28 March 2008

Just how do you get to Australia without stepping foot on a plane?

Happy_snowy_easter_sunday

We returned to the office from a snow-covered Easter to an exciting week of events.

We kicked off on Wednesday with Rt Hon Jack Straw MP who spoke to a heaving Great Room about building community confidence in the criminal justice system. The lecture was a great opportunity to launch the RSA's new Prison Learning Network and we had some excellent questions from the audience, you can listen again here.

Later that evening we screened No End in Sight. Nominated for an academy award for best documentary feature the film was the first of its kind to chronicle the reasons behind Iraq's descent into guerilla war, warlord rule and anarchy. Director Charles Ferguson spoke about making his first documentary film and what led him into the gritty world of documentaries from an earlier career in software technology.

Finally we wrapped up with this week's RSA Thursday, by welcoming slow-traveller Ed Gillespie to the RSA to prove that you don't have to get on a 747 to holiday in Australia you just need a lot of time....Read his blog about his 361 days of slow-travel global circumnavigation here.

We draw a quick breath before we launch into the Spring programme. No rest for us as we have just announced our April events, you can see the full list here but highlights include: Julian Barnes, Tim Harford, Jonathan Powell and Charlie Leadbeater.

Hope to see you all at JAS soon

25 March 2008

'The centre cannot hold'?

I know, I know, everyone tells me to write shorter blogs…maybe next time

Looking forward to Jack Straw’s speech here tomorrow. The Lord Chancellor and Secretary of State for Justice (as is his title) will be officially launching our Prison Learning Network. I understand that Jack plans to say some very interesting things about how to embed the criminal justice system more concretely in local communities.

I’m sure there will be a couple of new announcements in Jack’s speech. These will add to the seemingly unstoppable tide of policy ideas, proposals and commitments emerging every day from Government. Although I find myself agreeing with a lot of what I hear, I can’t help wondering about the sheer scale of the Government’s objectives.

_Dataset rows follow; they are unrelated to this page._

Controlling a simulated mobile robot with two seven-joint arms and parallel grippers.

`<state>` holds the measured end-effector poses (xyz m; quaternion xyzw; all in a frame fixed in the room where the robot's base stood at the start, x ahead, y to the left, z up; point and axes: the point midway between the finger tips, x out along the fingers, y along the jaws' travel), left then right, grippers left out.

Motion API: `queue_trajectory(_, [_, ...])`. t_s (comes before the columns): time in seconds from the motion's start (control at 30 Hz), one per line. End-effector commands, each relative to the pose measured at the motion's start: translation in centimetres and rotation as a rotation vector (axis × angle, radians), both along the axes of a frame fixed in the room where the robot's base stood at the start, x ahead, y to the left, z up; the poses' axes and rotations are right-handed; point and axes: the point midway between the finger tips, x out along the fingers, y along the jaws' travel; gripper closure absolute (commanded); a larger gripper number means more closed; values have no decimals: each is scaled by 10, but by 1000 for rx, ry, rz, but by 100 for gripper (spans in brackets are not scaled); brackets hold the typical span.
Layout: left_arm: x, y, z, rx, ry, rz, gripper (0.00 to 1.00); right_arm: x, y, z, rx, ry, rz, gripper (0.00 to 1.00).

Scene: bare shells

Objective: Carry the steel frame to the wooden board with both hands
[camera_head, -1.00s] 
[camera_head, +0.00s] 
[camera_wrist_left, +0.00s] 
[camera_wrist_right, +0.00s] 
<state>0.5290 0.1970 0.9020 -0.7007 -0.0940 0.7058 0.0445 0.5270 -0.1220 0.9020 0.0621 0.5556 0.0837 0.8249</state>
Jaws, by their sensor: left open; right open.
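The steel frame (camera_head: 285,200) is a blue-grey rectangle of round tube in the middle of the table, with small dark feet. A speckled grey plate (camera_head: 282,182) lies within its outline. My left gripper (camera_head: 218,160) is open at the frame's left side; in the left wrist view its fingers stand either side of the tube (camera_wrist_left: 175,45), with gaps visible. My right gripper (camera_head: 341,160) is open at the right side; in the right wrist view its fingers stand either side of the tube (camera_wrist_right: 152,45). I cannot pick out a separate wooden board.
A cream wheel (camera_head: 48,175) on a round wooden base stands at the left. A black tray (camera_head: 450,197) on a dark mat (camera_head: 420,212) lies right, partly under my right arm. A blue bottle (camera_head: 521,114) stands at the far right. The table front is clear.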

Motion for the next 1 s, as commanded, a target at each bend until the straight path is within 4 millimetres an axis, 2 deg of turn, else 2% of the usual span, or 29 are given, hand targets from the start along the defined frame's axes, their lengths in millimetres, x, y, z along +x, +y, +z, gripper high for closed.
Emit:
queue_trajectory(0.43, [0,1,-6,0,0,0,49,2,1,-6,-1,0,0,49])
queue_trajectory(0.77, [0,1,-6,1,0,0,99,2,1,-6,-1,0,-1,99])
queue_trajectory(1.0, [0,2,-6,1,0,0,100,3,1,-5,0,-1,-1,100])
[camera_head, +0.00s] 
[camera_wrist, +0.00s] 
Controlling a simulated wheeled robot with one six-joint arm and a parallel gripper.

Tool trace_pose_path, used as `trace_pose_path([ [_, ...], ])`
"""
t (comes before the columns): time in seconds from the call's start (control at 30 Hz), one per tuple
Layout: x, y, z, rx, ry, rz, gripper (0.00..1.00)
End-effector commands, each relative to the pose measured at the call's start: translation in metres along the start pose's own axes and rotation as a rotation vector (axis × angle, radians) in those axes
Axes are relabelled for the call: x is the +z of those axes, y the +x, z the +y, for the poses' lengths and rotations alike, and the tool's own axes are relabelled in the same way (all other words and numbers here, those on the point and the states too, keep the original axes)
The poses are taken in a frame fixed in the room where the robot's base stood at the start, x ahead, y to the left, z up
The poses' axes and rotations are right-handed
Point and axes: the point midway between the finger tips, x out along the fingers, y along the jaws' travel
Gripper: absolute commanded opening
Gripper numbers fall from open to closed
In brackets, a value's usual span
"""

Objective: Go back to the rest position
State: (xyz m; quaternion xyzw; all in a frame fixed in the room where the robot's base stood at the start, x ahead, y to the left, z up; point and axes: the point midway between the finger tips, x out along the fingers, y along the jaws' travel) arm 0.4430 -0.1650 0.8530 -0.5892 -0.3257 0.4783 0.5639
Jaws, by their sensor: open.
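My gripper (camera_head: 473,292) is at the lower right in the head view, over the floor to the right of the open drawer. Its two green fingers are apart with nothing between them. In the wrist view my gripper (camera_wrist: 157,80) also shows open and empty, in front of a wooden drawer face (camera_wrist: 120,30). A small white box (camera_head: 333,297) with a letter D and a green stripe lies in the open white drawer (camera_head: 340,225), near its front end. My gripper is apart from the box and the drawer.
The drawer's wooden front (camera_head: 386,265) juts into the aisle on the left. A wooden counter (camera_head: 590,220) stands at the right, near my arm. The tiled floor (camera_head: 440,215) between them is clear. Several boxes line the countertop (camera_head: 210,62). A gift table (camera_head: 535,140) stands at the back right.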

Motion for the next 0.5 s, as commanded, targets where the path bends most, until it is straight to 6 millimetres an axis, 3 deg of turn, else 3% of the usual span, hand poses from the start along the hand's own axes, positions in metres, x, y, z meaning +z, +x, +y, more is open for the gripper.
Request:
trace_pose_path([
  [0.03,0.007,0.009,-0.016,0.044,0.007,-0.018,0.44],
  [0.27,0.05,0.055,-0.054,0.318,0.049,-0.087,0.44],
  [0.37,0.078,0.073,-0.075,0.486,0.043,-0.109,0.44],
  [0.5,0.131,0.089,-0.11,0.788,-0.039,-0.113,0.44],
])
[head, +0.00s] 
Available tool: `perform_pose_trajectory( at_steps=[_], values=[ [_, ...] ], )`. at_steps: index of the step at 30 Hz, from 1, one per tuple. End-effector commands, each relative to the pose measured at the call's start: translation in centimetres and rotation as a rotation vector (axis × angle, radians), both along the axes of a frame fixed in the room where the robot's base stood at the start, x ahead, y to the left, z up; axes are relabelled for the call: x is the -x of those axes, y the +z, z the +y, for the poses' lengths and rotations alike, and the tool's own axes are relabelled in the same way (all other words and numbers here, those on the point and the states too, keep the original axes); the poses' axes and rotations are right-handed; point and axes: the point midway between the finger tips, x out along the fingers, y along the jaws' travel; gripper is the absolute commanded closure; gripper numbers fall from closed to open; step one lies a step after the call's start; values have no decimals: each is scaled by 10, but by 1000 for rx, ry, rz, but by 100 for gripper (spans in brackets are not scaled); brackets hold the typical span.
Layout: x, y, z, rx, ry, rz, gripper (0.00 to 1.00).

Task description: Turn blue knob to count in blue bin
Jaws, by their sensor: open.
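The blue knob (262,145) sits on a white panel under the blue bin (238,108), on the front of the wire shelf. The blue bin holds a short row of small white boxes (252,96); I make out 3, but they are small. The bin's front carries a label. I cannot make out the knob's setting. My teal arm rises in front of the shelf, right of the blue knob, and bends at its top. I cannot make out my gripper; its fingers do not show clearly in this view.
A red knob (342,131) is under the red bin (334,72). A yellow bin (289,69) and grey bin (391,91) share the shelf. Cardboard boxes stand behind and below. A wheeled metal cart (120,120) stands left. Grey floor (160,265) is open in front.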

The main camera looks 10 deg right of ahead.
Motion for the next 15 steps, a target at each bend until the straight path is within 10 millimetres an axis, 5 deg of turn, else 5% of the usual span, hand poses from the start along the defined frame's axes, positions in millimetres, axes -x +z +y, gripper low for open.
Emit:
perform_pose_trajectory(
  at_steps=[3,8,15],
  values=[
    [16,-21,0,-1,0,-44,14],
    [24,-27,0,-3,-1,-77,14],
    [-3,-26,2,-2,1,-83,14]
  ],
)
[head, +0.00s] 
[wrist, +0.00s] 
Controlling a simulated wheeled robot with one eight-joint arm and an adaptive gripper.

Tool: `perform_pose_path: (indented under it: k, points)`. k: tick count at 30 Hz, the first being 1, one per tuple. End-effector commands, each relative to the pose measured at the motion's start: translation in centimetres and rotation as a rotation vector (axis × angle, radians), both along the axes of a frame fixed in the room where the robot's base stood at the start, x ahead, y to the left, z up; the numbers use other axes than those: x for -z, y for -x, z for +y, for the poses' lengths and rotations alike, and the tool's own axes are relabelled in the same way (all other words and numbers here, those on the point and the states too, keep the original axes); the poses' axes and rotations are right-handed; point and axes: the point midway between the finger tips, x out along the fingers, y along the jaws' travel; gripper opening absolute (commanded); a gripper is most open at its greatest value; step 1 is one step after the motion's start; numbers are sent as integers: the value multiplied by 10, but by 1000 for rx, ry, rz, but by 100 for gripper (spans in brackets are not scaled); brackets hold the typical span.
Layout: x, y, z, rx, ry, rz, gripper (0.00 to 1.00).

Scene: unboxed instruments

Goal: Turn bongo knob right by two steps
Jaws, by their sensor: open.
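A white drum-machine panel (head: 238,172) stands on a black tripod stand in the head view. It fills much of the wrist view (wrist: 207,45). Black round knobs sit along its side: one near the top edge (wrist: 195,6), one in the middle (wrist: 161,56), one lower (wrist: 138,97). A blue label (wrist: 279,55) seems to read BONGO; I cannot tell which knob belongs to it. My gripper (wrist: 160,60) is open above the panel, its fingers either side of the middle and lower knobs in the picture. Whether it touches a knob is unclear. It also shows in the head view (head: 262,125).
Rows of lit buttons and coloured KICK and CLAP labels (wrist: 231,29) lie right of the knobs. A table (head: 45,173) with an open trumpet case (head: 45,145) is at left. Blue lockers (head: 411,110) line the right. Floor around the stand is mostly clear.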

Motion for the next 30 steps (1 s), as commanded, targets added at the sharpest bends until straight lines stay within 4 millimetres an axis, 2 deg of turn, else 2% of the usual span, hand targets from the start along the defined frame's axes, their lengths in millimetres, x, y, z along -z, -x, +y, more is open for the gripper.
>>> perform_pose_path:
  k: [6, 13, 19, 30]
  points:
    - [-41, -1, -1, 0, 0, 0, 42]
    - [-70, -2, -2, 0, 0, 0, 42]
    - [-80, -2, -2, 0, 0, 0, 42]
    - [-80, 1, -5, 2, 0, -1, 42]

The scope of central Government is subject to continuous and sometimes substantial change. In the 1980s the privatisation of utilities meant Government went from running industries to providing a framework of regulation. More recently, Labour’s alleged ‘control freak’ tendencies have been somewhat belied by two massive transfers of power away from Whitehall: the independence of the Bank of England and devolution to Wales, Scotland and Northern Ireland.

But the extra items coming onto the Cabinet agenda dwarf even these shifts away from the centre. As well as all the responsibilities Labour inherited in 1997 has been added the whole slew of law and order, security and identity management issues, responding to climate change, and a growing set of complex ‘behaviour change’ challenges like obesity, poor parenting and binge drinking. Gordon Brown is also seen to be prioritising international development and national values and identity. Yesterday it was briefed that the Government plans major reforms on Party funding, the House of Lords, a Bill of Rights and the voting system.

I am all for constitutional modernisation and – recalling how difficult it was to get senior Cabinet ministers to sign up to this kind of thing when I worked for Tony Blair – I envy the political authority Number Ten has to drive radical change. The question is whether any corporate centre, even one as full of clever people as Downing Street and the Cabinet Office, can manage this scale of external challenge and internally generated initiatives. 

There are libraries of research and recommendation about modernising public services and the civil service but in a brief internet search ahead of writing this piece I couldn’t find anything that spoke directly to the sheer scale of central Government’s task. Among some of the more thoughtful newspaper columnists there is a growing critique of Labour’s competence in governing, but while some ministers may be overactive, terrorism, climate change and binge drinking weren’t problems made up by Whitehall.

The obvious strategy to deal with central overload is devolution, and as I have said before, the Government really does seem to be trying to hand more power to local authorities. But is this enough, especially when central Government will still be held accountable for overall public service performance and if things go badly wrong? I have spoken about the need to move from a ‘government centric’ to a ’citizen centric’ way of thinking about social change but can Government itself facilitate this?   

This is a very broad brush attempt to open a debate. Another way of kick starting it is a proposal of my own. How about Government transferring responsibility for major areas of constitutional and democratic reform (like voting system, Lords and party funding) to Parliament? Parties would still have their own policies to which they would be accountable at election time, but the task of policy development, consensus building, as well as the detailed drafting of legislation would move from Downing Street, the Cabinet and Whitehall to MPs backed by a beefed up Parliamentary secretariat. This would arguably be in line with Gordon Brown’s commitment to enhance the status and powers of Parliament. It would certainly take some tricky items off the Cabinet table.